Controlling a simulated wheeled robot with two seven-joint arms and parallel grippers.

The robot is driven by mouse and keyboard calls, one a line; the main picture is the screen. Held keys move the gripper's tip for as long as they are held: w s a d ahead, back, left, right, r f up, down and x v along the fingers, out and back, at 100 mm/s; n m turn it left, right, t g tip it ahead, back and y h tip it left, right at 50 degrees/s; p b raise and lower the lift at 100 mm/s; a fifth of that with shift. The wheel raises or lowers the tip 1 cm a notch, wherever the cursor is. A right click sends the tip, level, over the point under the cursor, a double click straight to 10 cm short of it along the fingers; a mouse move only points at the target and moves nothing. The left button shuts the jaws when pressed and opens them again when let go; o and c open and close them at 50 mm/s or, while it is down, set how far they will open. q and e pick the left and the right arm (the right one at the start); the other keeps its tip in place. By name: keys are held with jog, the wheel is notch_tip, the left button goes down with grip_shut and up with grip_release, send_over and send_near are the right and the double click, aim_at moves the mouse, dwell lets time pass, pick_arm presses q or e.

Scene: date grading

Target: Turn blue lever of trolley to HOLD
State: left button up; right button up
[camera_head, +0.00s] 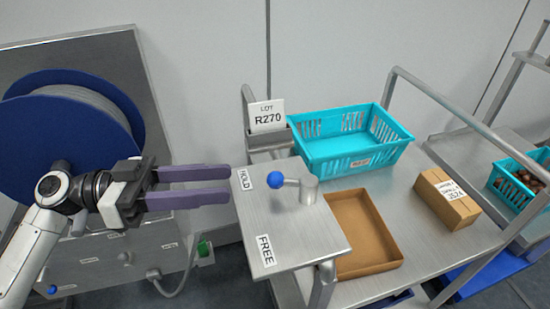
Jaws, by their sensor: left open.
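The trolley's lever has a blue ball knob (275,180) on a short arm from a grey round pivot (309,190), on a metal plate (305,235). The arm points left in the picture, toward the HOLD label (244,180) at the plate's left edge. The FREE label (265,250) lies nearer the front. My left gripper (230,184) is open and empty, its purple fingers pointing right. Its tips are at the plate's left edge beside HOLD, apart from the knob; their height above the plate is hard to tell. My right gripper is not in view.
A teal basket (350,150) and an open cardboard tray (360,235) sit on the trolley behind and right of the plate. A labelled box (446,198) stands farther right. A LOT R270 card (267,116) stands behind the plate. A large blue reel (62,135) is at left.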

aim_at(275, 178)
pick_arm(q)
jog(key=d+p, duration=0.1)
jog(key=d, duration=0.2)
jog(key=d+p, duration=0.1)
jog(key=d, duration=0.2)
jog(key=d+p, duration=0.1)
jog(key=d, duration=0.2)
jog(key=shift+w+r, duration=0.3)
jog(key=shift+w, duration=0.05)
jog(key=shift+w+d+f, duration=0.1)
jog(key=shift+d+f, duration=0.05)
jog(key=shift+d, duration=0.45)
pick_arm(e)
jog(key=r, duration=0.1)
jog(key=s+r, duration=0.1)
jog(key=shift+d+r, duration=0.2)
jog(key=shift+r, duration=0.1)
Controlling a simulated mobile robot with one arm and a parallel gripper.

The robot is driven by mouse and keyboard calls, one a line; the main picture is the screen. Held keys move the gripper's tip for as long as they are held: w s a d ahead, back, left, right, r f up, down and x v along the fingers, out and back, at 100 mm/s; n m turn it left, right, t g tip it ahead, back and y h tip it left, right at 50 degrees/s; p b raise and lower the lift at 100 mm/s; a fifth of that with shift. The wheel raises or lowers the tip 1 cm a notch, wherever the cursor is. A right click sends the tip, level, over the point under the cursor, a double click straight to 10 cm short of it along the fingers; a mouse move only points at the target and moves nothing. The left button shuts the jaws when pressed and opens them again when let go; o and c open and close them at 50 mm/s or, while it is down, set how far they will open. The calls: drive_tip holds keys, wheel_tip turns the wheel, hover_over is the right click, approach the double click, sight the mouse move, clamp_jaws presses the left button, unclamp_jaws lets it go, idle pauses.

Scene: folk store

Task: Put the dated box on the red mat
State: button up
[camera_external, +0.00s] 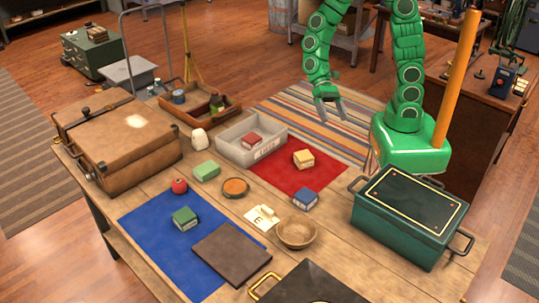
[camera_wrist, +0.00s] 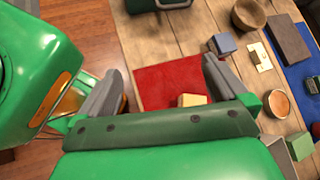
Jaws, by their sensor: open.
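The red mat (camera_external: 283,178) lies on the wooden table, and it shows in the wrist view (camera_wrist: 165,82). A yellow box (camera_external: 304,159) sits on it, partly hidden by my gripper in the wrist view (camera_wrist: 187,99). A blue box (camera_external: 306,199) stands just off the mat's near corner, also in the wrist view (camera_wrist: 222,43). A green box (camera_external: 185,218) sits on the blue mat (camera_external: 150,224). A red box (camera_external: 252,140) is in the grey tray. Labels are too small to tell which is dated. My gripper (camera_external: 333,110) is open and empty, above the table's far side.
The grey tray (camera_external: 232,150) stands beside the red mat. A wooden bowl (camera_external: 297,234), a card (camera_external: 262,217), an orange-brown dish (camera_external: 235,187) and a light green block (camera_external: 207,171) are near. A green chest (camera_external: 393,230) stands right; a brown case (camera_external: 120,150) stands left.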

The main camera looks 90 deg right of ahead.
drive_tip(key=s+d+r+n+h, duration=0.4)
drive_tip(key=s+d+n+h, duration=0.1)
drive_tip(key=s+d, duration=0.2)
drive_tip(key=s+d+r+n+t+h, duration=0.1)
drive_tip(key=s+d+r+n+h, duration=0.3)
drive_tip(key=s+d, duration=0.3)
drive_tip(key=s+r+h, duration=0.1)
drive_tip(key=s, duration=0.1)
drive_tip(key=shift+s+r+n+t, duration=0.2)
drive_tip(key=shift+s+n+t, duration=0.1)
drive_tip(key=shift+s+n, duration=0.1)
◇ ◇ ◇ ◇ ◇ ◇ ◇
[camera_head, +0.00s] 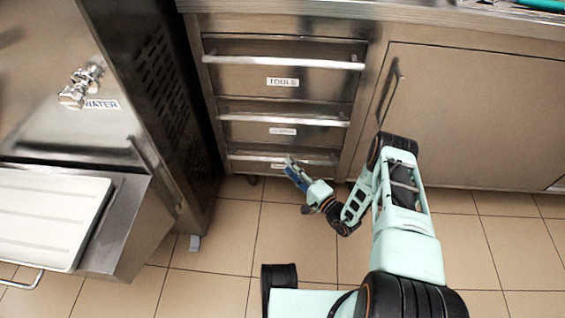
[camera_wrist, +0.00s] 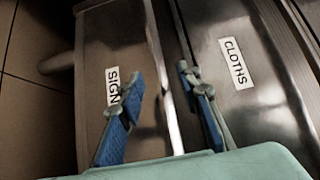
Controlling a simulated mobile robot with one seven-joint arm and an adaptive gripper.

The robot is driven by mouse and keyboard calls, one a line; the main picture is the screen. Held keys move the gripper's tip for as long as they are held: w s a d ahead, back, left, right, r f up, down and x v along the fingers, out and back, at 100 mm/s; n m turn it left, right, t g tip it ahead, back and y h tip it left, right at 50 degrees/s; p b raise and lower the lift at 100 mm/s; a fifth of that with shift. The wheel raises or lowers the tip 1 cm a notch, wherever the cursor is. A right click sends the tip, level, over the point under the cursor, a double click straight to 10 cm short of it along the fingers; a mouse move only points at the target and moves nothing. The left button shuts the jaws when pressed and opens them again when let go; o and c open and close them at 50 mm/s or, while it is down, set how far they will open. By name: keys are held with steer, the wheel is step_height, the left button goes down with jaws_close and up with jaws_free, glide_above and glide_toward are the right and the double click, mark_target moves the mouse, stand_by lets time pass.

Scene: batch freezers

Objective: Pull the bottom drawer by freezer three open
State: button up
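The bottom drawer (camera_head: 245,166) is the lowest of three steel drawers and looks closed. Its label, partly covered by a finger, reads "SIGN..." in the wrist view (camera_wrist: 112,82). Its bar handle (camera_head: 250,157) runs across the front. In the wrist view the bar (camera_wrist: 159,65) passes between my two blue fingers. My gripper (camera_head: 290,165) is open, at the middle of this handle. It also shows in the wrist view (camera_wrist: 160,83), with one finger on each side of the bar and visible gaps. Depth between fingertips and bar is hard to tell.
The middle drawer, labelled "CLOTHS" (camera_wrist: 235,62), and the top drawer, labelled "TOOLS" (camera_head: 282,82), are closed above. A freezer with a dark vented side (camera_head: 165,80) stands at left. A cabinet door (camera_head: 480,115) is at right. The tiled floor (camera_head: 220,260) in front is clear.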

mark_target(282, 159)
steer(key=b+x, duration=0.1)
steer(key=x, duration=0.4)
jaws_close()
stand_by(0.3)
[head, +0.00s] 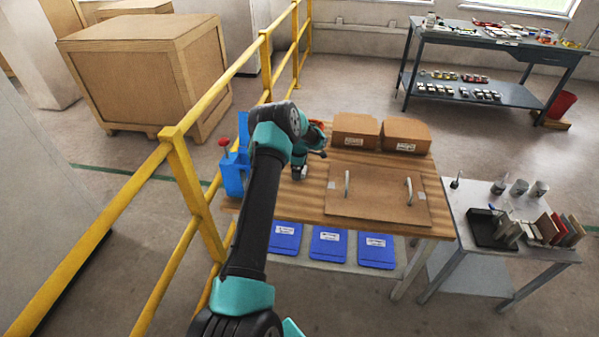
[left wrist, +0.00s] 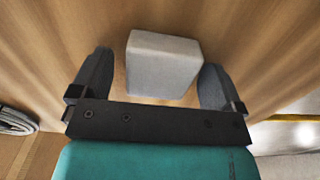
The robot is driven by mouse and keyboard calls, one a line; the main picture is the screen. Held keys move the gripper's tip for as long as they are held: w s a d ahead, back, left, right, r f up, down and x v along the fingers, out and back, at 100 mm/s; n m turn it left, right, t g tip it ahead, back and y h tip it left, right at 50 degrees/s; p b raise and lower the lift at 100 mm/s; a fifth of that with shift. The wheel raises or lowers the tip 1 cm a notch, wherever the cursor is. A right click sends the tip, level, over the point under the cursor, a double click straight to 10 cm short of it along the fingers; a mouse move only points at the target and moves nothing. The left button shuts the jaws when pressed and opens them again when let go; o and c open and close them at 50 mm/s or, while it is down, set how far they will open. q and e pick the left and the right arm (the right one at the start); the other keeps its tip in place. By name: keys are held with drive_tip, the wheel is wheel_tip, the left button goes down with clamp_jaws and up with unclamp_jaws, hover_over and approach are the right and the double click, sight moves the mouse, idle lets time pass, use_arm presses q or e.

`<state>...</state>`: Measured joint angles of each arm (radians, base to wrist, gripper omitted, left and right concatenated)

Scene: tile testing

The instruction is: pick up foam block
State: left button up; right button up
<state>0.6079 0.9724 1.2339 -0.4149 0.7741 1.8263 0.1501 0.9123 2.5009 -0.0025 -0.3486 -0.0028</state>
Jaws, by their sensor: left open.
◇ ◇ ◇ ◇ ◇ ◇ ◇
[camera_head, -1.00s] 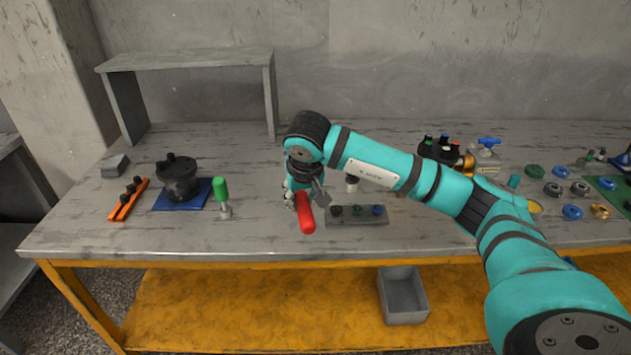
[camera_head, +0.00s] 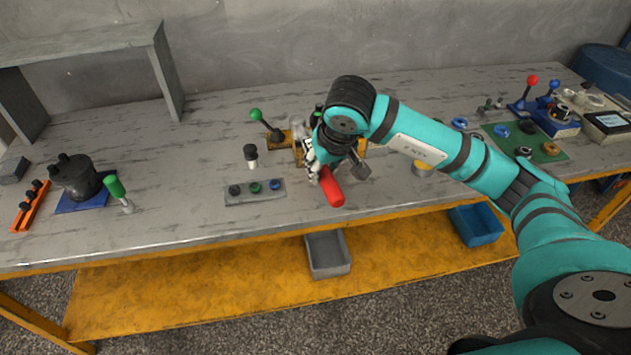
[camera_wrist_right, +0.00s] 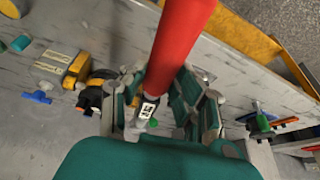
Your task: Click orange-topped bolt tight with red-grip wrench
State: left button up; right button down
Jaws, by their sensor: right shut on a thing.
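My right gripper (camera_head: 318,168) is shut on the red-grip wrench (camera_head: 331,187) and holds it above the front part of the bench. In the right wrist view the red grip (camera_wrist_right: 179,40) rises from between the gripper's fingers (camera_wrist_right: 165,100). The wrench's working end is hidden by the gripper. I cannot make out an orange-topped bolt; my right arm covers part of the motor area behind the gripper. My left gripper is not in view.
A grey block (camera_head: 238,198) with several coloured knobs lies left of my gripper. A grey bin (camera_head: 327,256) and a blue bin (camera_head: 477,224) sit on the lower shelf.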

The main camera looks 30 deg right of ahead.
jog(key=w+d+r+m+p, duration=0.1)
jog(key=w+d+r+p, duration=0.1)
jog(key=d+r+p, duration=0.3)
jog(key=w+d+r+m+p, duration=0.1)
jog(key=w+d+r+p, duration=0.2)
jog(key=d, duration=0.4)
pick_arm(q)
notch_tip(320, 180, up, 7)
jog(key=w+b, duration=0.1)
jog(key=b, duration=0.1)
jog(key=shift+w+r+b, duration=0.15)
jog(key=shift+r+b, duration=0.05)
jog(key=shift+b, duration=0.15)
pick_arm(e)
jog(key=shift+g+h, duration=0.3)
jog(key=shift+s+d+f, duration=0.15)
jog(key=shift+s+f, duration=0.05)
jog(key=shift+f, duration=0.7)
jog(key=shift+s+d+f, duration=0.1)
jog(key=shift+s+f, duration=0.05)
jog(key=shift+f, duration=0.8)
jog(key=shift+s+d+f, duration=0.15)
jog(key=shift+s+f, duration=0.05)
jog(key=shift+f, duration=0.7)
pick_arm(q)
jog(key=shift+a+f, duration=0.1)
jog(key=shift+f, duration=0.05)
◇ ◇ ◇ ◇ ◇ ◇ ◇
Return only the number of lines in the entries that contain the string "seven".

2